Publié le 27 juin 2005 Lecture : 4 minutes.

Vincent Bolloré est-il en passe de se retirer de l’Afrique ? La question taraude les esprits au moment où l’industriel breton est en pleine négociation avec l’armateur français CMA CGM (voir encadré) pour la vente de sa flotte de navires, qui assure de nombreuses liaisons hebdomadaires entre l’Europe, l’Asie et le continent. Après la cession de ses activités tabac en 2001, de négoce de cacao et d’exploitation du bois en 2004, Bolloré se sépare d’un autre fleuron. Et abandonne surtout une logique d’entreprise, celle de l’intégration des activités de production agricole, de commercialisation et de transport, qui lui a permis de bâtir un empire au sud du Sahara dans les années 1990.
« Nous n’avons aucune intention de quitter l’Afrique, tient à préciser Michel Calzaroni, le responsable communication de la société. Il s’agit d’une stratégie purement économique. Le transport maritime connaît un mouvement de concentration sans précédent, dont le dernier en date est l’offre de rachat du numéro trois mondial, P & O Nedloyd, par le leader, le Danois Maersk Sealand. Dans ces conditions, il se révèle de plus en plus difficile de nous y maintenir alors que ce n’est pas notre coeur de métier. » Voilà pour l’explication officielle. L’autre raison tient au développement du groupe. Vincent Bolloré, qui s’est lancé dans la construction d’un grand pôle de communication en 2000, aura besoin d’argent frais pour financer ses ambitions dans les années à venir. Ce secteur a toujours attiré le Breton, qui avait tenté, en 1997, de ravir TF1, la première chaîne de télévision française, au nez et à la barbe de Martin Bouygues. Sans succès… Mais, depuis, Bolloré est entré dans le capital de la Société française de production (SFP), poursuit sa conquête du groupe publicitaire Havas et s’est lancé dans la télévision numérique terrestre avec Direct 8. Des investissements de l’ordre de 500 millions d’euros sur les deux dernières années. Vincent Bolloré se donne dix-sept ans, soit l’horizon 2022, qui marquera le bicentenaire du groupe, pour construire un empire médiatique et le léguer à ses héritiers.

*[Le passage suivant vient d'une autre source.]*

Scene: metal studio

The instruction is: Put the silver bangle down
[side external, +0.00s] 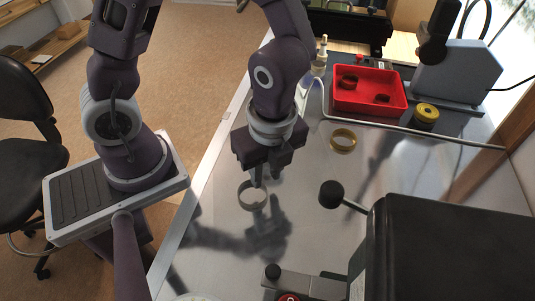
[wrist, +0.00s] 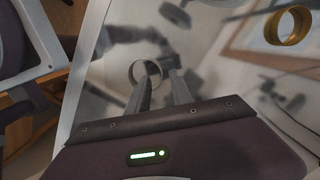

La question est désormais de savoir si le Français se séparera d’autres branches lucratives pour poursuivre ses emplettes sur le marché des médias. Si les responsables de la société se veulent rassurants quant au maintien de la stratégie africaine, force est de constater que l’on ne sait pas trop de quoi l’avenir sera fait. « Je ne suis pas dans la tête de Vincent Bolloré et je ne connais pas ses projets », avoue un cadre, qui ne veut surtout pas être cité. L’Afrique a toujours été un sujet sensible au sein d’un groupe souvent accusé de « coloniser » économiquement certains pays. Et comme Bolloré se méfie comme de la peste des journalistes, ses déclarations et celles de ses lieutenants sont savamment distillées…

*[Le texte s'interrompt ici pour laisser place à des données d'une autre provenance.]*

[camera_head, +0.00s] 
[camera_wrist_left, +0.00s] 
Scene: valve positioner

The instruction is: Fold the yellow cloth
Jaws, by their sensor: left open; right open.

À court terme, on voit mal cependant le PDG français se séparer de l’ensemble de ses activités africaines, qui réalisent annuellement plus de 1 milliard d’euros de chiffres d’affaires, soit plus de 20 % des revenus du groupe. Quelque 100 millions d’euros par an sont investis dans le renouvellement du matériel et des équipements de ses filiales (transport routier et ferroviaire, stockage et manutention, production agricole). Bolloré en Afrique, c’est quelque 18 000 emplois, 4 millions de m2 de bureaux et entrepôts, 5 000 engins… Le groupe transporte aujourd’hui quelque 2 millions de tonnes de bois, 800 000 tonnes de cacao-café et 800 000 tonnes de coton… Pour éviter de perdre son activité portuaire, l’industriel négocie actuellement des contrats de long terme avec CMA CGM, le repreneur de sa flotte maritime, pour assurer la logistique et la manutention des marchandises de l’armateur. Et sécurise ses contrats avec le Danois Maersk Sealand, l’autre poids lourd en matière de liaisons vers le continent. Mais l’heure n’est certainement plus aux grandes acquisitions, même si le groupe étudie ponctuellement le renforcement de ses positions dans le secteur portuaire. En prenant soin de ne pas irriter le Fonds monétaire international (FMI), la Banque mondiale et certains dirigeants politiques, qui lui reprochent parfois ses positions dominantes, lesquelles ne permettent pas l’exercice du libre jeu de la concurrence. Pourtant, Bolloré n’a fait que profiter des opportunités que ces derniers lui ont ouvertes dans le cadre des politiques d’ajustement structurel qui ont abouti à la privatisation des entreprises publiques. En poursuivant une politique d’intégration des activités, l’opérateur français n’a cherché qu’à sécuriser au maximum ses approvisionnements tout en réduisant les risques dans des pays économiquement et politiquement instables.
Cible des critiques des ONG, des lobbies environnementalistes et de la société civile, Vincent Bolloré ne veut plus passer pour le vilain petit canard de l’Afrique. D’où la vente de ses plantations de tabac et d’exploitation de bois dans la forêt primaire camerounaise, deux secteurs sensibles pour la santé publique et l’avenir de la planète. Le Français souhaite montrer le visage d’un entrepreneur industriel qui n’est pas là pour piller les ressources du continent mais pour y développer des projets économiques. Mais personne n’oublie qu’il est aussi un financier redoutable qui tranche les têtes sans états d’âme. Dernière victime en date, le 21 juin : Alain de Pouzilhac, PDG de Havas.